(Data from robot episodes)
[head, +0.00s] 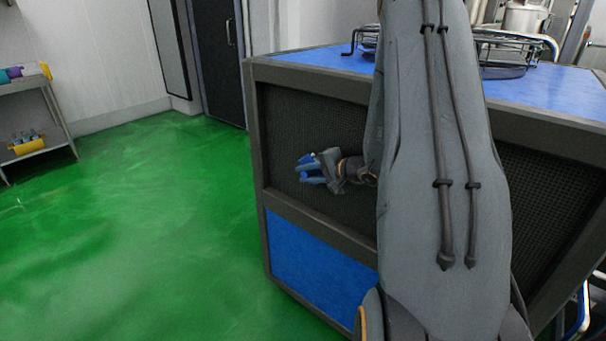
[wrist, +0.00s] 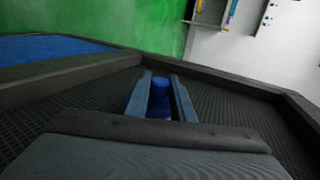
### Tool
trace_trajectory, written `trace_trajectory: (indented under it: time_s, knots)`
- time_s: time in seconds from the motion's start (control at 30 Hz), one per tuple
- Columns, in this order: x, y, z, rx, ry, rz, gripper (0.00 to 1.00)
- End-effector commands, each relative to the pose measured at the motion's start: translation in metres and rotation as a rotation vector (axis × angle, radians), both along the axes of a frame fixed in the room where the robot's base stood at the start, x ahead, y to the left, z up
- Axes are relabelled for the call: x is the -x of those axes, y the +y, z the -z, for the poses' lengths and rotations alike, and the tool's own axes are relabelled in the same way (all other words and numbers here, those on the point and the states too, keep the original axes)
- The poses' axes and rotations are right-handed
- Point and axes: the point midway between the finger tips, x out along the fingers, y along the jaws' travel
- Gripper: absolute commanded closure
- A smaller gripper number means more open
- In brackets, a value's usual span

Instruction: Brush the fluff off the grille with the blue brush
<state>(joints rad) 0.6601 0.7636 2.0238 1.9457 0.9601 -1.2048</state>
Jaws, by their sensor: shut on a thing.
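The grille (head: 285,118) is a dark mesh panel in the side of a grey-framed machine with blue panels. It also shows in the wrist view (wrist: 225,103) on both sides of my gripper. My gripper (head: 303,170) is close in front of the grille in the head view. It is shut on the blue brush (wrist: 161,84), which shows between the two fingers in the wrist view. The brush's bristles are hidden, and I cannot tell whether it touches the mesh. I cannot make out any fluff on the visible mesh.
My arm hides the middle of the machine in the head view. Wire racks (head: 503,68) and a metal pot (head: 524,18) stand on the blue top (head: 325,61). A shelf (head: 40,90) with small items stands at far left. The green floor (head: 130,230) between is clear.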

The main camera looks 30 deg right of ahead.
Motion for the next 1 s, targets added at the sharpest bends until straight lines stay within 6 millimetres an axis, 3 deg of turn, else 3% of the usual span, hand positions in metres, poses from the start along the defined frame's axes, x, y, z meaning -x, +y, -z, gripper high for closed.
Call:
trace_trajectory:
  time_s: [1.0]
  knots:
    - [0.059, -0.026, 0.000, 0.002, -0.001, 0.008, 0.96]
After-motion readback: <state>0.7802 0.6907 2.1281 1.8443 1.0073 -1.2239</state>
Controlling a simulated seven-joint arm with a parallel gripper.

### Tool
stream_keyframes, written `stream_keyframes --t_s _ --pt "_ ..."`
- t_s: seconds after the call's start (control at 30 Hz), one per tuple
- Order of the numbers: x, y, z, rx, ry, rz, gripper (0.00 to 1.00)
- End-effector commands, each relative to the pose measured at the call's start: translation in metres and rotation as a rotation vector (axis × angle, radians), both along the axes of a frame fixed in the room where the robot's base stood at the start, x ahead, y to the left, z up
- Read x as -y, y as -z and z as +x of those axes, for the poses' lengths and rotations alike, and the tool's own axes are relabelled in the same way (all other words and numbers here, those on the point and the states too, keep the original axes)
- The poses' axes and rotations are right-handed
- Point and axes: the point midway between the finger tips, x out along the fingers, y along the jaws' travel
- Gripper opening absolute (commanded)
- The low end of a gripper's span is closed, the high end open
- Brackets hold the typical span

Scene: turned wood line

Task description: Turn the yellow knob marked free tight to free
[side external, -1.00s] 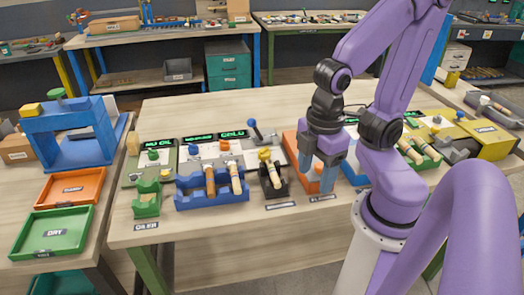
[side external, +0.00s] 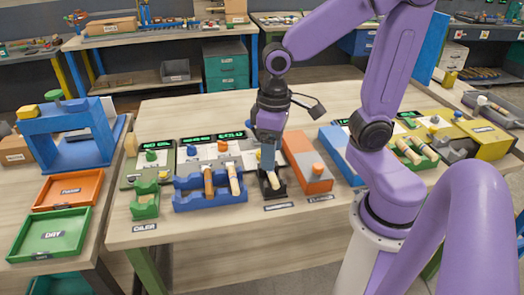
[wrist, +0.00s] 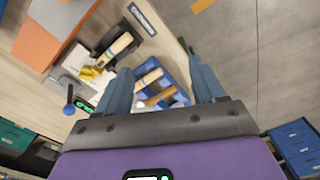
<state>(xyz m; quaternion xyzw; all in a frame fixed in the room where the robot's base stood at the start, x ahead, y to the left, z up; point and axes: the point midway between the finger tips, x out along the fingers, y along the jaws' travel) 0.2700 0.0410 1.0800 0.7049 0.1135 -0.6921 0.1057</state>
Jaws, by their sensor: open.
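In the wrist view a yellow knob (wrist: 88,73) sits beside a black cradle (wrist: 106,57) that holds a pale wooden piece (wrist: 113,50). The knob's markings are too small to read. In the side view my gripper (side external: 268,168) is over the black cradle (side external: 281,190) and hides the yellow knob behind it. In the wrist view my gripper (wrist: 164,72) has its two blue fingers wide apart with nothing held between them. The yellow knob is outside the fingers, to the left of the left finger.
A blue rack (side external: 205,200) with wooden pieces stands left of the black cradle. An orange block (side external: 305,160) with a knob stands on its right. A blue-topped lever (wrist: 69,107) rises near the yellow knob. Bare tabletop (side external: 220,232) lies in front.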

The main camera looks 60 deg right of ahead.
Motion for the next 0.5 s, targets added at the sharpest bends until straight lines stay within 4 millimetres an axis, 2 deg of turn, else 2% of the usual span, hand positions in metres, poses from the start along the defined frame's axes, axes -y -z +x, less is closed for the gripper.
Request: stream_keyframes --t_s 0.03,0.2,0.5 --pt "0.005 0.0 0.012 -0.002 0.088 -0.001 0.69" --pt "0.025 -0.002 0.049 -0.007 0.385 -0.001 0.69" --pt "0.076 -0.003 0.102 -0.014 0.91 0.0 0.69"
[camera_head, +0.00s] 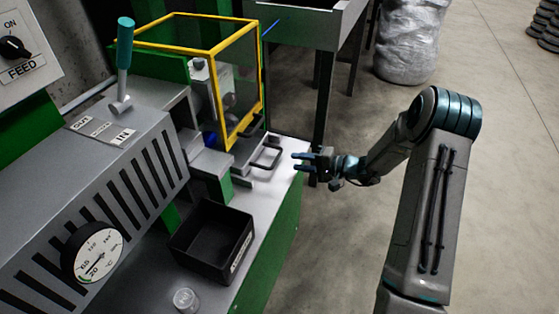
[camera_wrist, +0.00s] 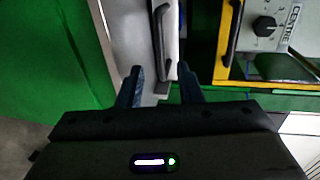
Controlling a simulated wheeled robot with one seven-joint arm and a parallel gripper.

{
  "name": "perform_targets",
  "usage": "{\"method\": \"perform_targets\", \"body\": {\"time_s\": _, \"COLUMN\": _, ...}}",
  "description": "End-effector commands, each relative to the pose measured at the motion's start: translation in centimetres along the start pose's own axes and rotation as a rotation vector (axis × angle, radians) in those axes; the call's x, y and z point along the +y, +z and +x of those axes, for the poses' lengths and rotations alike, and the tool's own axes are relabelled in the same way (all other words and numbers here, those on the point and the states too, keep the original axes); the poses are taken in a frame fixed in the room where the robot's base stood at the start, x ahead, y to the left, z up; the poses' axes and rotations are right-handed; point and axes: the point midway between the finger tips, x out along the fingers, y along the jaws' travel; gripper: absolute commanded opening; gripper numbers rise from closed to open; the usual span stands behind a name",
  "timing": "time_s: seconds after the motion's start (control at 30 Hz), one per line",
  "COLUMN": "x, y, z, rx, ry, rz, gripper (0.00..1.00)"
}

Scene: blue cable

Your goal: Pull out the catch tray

What is expected: Take the material above from its first line through the line holding "motion's start: translation in metres" and set it down exactly, without the pictures.

Worked solution:
[head, +0.00s] 
[wrist, +0.00s] 
### Tool
trace_trajectory, written `trace_trajectory: (indented under it: time_s, knots)`
- time_s: time in seconds from the motion's start (control at 30 Hz), one per tuple
- Columns, in this order: x, y, z, rx, ry, rz, gripper (0.00 to 1.00)
- End-effector commands, each relative to the pose measured at the motion's start: translation in metres and rotation as a rotation vector (axis × angle, radians), both along the axes of a frame fixed in the room where the robot's base stood at the start, x ahead, y to the left, z up

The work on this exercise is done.